======== Collected data ========

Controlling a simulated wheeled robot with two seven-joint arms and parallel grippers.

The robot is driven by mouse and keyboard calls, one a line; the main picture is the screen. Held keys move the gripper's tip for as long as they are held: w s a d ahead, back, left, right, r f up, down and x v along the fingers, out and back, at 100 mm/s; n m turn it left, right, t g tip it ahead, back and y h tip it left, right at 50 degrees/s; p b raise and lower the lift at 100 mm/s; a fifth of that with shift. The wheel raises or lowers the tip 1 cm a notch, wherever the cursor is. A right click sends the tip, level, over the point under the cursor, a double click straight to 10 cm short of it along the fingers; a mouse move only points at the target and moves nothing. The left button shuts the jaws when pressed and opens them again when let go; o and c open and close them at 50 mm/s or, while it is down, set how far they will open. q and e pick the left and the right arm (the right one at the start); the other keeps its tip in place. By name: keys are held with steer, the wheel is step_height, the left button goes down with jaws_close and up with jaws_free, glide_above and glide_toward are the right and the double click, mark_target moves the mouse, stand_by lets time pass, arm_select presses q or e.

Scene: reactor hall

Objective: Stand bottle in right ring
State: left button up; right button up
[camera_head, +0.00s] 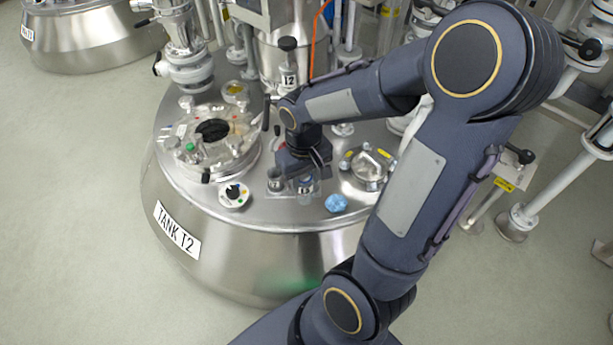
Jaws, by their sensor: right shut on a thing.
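A small clear holder (316,190) stands on the steel top of Tank T2, near its front edge. A small dark-capped bottle (275,181) stands at the holder's left side. A second small bottle (305,189) with a pale label is at its right side, directly below my right gripper (304,176). My right gripper points down and is shut on this bottle, which looks about upright. The gripper hides the bottle's top, and I cannot tell whether its base rests in the right ring. My left gripper is out of view.
Left of the holder is a round flanged port (213,131) with small items on it. A clamped lid (368,166) is at right. Pipes and valves crowd the back.

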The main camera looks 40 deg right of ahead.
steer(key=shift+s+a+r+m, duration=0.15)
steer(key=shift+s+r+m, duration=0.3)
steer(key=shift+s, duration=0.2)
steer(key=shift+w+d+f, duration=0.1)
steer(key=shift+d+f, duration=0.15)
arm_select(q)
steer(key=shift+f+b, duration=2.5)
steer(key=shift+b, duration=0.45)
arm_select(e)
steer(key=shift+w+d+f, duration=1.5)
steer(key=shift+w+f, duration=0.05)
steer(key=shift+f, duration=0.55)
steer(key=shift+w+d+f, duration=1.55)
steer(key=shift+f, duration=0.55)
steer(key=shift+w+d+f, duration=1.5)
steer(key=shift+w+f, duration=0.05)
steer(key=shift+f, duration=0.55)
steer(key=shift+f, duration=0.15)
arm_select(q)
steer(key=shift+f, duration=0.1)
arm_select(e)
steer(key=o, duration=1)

========

What this task involves: Starting at the top of the listing above, reproduce each line up to and including the one with "[camera_head, +0.00s]"; omit the pictures.

Response:
Controlling a simulated wheeled robot with two seven-joint arms and parallel grippers.

The robot is driven by mouse and keyboard calls, one a line; the main picture is the screen. Held keys move the gripper's tip for as long as they are held: w s a d ahead, back, left, right, r f up, down and x v along the fingers, out and back, at 100 mm/s; n m turn it left, right, t g tip it ahead, back and y h tip it left, right at 50 degrees/s; p b raise and lower the lift at 100 mm/s; a fifth of that with shift. The wheel raises or lowers the tip 1 cm a notch, wherever the cursor is. A right click sends the tip, level, over the point under the cursor, a double click straight to 10 cm short of it along the fingers; a mouse move only points at the target and moves nothing. The left button shuts the jaws when pressed and opens them again when let go; o and c open and close them at 50 mm/s or, while it is down, set how far they will open. q and e pick the left and the right arm (the right one at the start); the other keeps its tip in place. By name: keys are held with steer, the wheel is step_height, the left button goes down with jaws_close and up with jaws_free, glide_above and glide_toward are the right and the double click, mark_target moves the mouse, stand_by lets time pass, arm_select presses q or e.

Scene: reactor hall

Objective: Stand bottle in right ring
State: left button up; right button up
[camera_head, +0.00s] 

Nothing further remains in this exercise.